There are moments when language has to carry more than meaning. It has to carry memory. It has to carry consequence. When the subject is the death of Jesus and the role of Jewish leadership in that story, every word is loaded with two thousand years of fallout.
That is the backdrop to a recent homily reported by Vatican News, where the Pope recounts how members of the Sanhedrin planned to put Jesus to death and frames the decision as a political calculation rooted in fear.

On its face, this is familiar terrain. The Gospel of John tells that story. The Pope emphasizes fear, power, and the instinct of leadership to preserve order when threatened. He broadens the lesson, warning about “hidden schemes of powerful authorities” and concluding that not much has changed when we look at the world today. It is a universal moral frame, the kind clergy have used for centuries to draw a line from ancient texts to modern behavior.

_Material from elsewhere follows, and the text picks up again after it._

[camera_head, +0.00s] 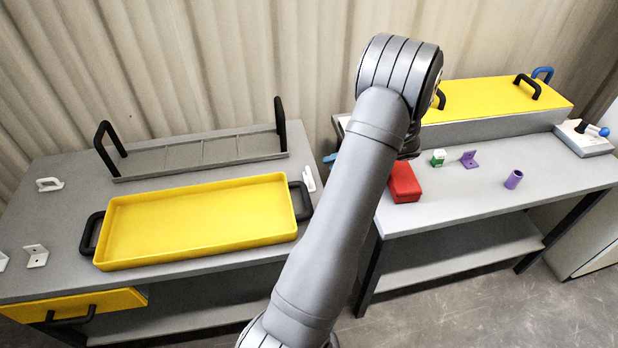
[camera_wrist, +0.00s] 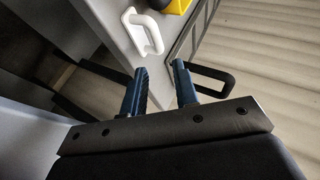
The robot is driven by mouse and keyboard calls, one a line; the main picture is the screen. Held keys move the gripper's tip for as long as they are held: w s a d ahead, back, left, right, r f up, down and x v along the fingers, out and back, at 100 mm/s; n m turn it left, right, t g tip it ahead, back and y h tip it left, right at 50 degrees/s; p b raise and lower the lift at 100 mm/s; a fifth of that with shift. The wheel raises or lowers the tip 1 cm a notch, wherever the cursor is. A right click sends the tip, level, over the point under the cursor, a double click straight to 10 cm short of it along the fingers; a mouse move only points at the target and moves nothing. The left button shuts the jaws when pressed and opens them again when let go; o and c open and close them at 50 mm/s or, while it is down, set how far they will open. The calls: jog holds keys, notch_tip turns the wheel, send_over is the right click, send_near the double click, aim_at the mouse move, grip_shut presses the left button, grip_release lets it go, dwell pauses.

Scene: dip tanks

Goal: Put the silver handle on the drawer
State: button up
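No handle looks clearly silver. One pale handle (camera_head: 49,184) lies at the left table's back left. In the head view my arm hides the gripper.
A yellow tray (camera_head: 200,222) and a rack (camera_head: 203,153) with black handles fill the left table's middle. White brackets (camera_head: 36,256) lie at its left. A gap separates the tables. The right table holds a red block (camera_head: 404,183), purple pieces (camera_head: 514,179) and a yellow-lidded tank (camera_head: 490,98).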

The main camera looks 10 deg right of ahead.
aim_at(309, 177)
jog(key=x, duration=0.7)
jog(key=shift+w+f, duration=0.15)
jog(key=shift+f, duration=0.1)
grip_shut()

But this is not a normal moment, and that is not neutral language.
We are living through a surge in antisemitism that is not subtle, not isolated, and not theoretical. Jews are being targeted in cities, on campuses, and online. The State of Israel is being recast in mainstream discourse as uniquely illegitimate, even genocidal. The old accusations have not disappeared. They have been updated, rebranded, and redeployed. In that environment, the space between what is said and what is heard narrows dangerously.
The Catholic Church knows this better than anyone. For centuries, Christian teaching around the Passion narrative fed the idea that Jews, as a people, bore responsibility for the death of Jesus. That charge—deicide—did not stay in theology. It moved into law, into mobs, into expulsions and massacres. It became part of the architecture of antisemitism in Europe.
The Church confronted that history in Nostra Aetate, a landmark statement of the Second Vatican Council. The declaration made clear that Jews as a whole, then or now, cannot be blamed for the death of Christ. That was not a minor clarification. It was a doctrinal line drawn after catastrophe, an effort to shut down a pattern of interpretation that had proven lethal.
Successive Popes understood what that required in practice. Pope John Paul II did not rely on implication. He spoke directly, repeatedly, calling Jews “our elder brothers” and making visible gestures that reinforced the message. Pope Benedict XVI went further in precision, arguing explicitly that references to “the Jews” in the Gospel of John describe a specific leadership group, not a people across time. They closed interpretive doors because history showed what happens when those doors are left ajar.
That is why the current language matters. “Religious leaders saw Him as a threat.” “Hidden schemes of powerful authorities.” “Not much has changed.” None of these phrases, standing alone, violates Church teaching. None explicitly assigns blame to Jews today or draws a line to the modern State of Israel. But they operate in a space that has been misused for centuries, and they leave enough room for that misuse to return.
In a different era, that looseness might pass without consequence. Today, it does not. The categories are too easily mapped by those already inclined to do so. “Religious leaders” becomes “rabbis and synagogues.” “Powerful authorities” becomes a stand-in for Jewish power, whether the government of Israel or leaders in the Jewish diaspora. “Not much has changed” becomes an argument for continuity from the first century to the present. And in a climate where Israel is already being portrayed as a moral outlier among nations, the slide from scripture to contemporary politics is not a leap. It is a small step.
This is not about intent. The Pope is speaking in a long Christian tradition of drawing moral lessons from the Passion. The emphasis on fear and political calculation is, in fact, a move away from older, more dangerous framings. But intent does not control reception, especially when the subject has such a charged history.
The standard here cannot be whether the words are technically defensible. It has to be whether they are tight enough to prevent foreseeable distortion.
Because the distortion is not hypothetical. It is already happening in the broader culture. Jews are being pushed out of public spaces, treated by default as representatives of a state and a government they may or may not support, whether they live there or not. Israel is singled out in ways that strip context and complexity, recast as uniquely evil in a world that has no shortage of brutality. In that environment, any rhetoric that can be bent toward those narratives will be bent.
The Church has done the hard work of confronting its past. It has the doctrine. It has the precedent. What it needs, in moments like this, is the discipline to match.